● **Goal of the exercise**: Beginning with the line where "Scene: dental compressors" appears, restate the lines word for word through the last one in the listing.

● **Material provided**:
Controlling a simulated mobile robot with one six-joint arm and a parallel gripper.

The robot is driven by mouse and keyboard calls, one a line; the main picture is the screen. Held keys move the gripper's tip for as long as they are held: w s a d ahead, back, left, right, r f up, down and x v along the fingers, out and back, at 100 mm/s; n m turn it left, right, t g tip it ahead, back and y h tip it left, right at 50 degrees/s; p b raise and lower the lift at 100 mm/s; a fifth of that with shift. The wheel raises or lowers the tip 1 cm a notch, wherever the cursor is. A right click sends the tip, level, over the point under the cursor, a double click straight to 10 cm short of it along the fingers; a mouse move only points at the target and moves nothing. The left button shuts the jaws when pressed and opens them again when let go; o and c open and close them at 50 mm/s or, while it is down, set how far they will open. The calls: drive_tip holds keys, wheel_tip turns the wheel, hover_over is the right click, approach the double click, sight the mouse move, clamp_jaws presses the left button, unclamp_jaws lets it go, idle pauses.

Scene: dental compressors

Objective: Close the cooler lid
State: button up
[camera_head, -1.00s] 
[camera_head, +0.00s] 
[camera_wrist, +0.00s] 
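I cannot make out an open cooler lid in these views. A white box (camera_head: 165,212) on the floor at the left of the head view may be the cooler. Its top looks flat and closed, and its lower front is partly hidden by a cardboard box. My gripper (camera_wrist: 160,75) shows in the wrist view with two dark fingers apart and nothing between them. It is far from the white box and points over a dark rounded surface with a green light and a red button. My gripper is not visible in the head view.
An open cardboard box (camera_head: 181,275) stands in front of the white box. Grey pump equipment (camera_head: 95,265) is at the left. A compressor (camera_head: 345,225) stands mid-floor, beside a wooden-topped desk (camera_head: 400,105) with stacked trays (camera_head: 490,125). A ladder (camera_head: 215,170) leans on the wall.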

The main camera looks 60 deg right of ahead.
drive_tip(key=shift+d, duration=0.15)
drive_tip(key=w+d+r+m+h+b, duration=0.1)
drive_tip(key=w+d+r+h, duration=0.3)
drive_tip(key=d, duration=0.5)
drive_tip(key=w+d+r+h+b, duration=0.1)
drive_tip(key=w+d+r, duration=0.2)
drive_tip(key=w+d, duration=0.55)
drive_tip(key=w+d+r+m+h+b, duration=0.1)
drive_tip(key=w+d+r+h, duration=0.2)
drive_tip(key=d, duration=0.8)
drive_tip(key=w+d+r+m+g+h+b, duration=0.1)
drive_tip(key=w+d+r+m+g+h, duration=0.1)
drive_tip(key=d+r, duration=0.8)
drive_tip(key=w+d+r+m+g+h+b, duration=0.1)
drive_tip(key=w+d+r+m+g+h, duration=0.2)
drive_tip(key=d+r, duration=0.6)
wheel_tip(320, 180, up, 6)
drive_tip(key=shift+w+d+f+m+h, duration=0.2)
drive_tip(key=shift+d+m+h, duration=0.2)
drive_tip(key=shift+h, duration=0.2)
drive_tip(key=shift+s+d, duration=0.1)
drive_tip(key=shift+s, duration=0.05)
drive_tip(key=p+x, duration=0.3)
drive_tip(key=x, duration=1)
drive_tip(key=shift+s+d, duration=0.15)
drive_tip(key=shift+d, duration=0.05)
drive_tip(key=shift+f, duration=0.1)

● **Expected output**:
Scene: dental compressors

Objective: Close the cooler lid
State: button up
[camera_head, -1.00s] 
[camera_head, +0.00s] 
[camera_wrist, +0.00s] 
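I cannot make out an open cooler lid in these views. A white box (camera_head: 165,212) on the floor at the left of the head view may be the cooler. Its top looks flat and closed, and its lower front is partly hidden by a cardboard box. My gripper (camera_wrist: 160,75) shows in the wrist view with two dark fingers apart and nothing between them. It is far from the white box and points over a dark rounded surface with a green light and a red button. My gripper is not visible in the head view.
An open cardboard box (camera_head: 181,275) stands in front of the white box. Grey pump equipment (camera_head: 95,265) is at the left. A compressor (camera_head: 345,225) stands mid-floor, beside a wooden-topped desk (camera_head: 400,105) with stacked trays (camera_head: 490,125). A ladder (camera_head: 215,170) leans on the wall.

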The main camera looks 60 deg right of ahead.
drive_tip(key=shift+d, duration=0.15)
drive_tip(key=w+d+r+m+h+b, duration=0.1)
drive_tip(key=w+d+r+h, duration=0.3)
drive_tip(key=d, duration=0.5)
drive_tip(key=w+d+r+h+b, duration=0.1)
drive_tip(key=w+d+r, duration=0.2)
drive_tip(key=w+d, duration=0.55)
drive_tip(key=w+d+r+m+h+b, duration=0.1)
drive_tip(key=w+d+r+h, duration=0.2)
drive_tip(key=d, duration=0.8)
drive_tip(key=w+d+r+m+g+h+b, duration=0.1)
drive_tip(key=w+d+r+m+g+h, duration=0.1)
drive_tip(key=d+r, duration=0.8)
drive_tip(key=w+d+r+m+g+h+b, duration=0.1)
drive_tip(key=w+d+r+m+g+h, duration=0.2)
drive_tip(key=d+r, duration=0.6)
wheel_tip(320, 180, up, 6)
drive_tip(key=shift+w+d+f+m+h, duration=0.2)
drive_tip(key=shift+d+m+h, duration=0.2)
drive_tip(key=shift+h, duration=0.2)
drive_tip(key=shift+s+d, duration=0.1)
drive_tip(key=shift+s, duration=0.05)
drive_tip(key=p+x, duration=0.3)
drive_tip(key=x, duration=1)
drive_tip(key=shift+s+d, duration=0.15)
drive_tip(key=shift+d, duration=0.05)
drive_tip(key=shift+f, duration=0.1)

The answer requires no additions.